However, contemporary lawyers and judges have recognized that the "ancient unwritten universal custom" view does not accord with the history of the origin and growth of the law,[30] nor is it a workable or desirable doctrine.[29][31] The term "judge-made law" was introduced by Jeremy Bentham as a criticism of this pretense of the legal profession.[30] By the twentieth century, legal scholars, including A. V. Dicey, William Markby, Oliver Wendell Holmes, John Austin, Roscoe Pound, and Ezra Ripley Thayer, generally disavowed the historical theory of the common law, choosing instead to view the law in a positivistic or realist way, as the binding ratio decidendi of case law.[30][32][33]
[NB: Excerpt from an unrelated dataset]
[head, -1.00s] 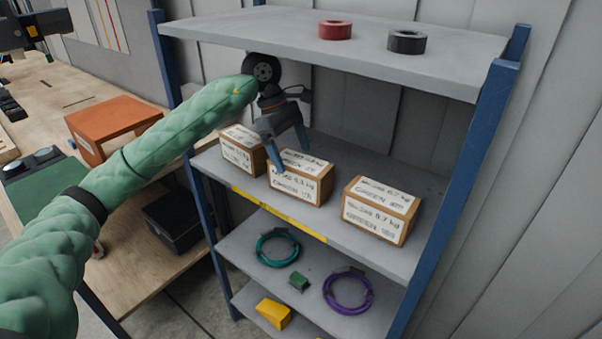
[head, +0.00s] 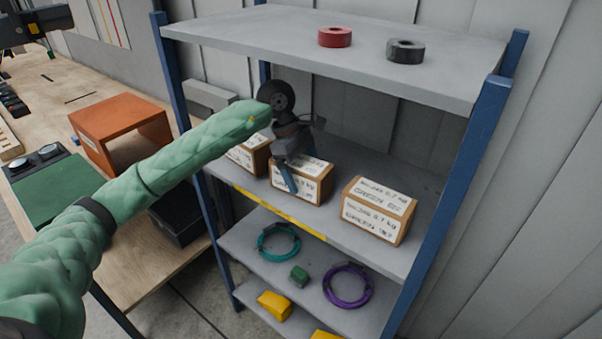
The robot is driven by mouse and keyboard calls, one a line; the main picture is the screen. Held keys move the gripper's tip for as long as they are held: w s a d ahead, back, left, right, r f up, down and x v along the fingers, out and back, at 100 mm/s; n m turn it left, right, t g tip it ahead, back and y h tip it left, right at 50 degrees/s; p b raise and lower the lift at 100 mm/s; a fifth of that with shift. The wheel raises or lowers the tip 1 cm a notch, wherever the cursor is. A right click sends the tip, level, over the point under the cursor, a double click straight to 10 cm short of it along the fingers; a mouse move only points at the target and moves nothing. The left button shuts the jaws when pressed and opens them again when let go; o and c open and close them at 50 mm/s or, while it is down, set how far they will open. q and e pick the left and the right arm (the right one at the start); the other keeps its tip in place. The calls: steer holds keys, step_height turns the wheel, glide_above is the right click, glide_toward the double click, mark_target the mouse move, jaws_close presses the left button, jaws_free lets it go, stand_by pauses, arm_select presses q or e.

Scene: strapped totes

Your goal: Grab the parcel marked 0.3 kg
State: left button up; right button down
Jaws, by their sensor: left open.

Lord Mansfield, then Solicitor General Murray, in the case of Omychund v. Barker, who contended that "a statute very seldom can take in all cases; therefore the common law, that works itself pure by rules drawn from the fountain of justice, is for that reason superior to an act of parliament".[34] Jeremy Bentham, on the other hand, has criticised judicial lawmaking as "dog law",[citation needed] arguing in favor of codification and narrow judicial decisions. Roscoe Pound has commented that critics of judicial lawmaking are not always consistent – sometimes siding with Bentham and decrying judicial overreach, at other times unsatisfied with judicial reluctance to sweep broadly and employ case law as a means to redress certain challenges to established law.[35] Pound argues that judges, particularly where statutes and precedent are silent or ambiguous on an issue, perform an essentially legislative function,[31] a view assented to by Oliver Wendell Holmes.[36] Nonetheless, as legislation and case law become more comprehensive, courts have a narrower room to operate within the bounds of statutory interpretation.[37]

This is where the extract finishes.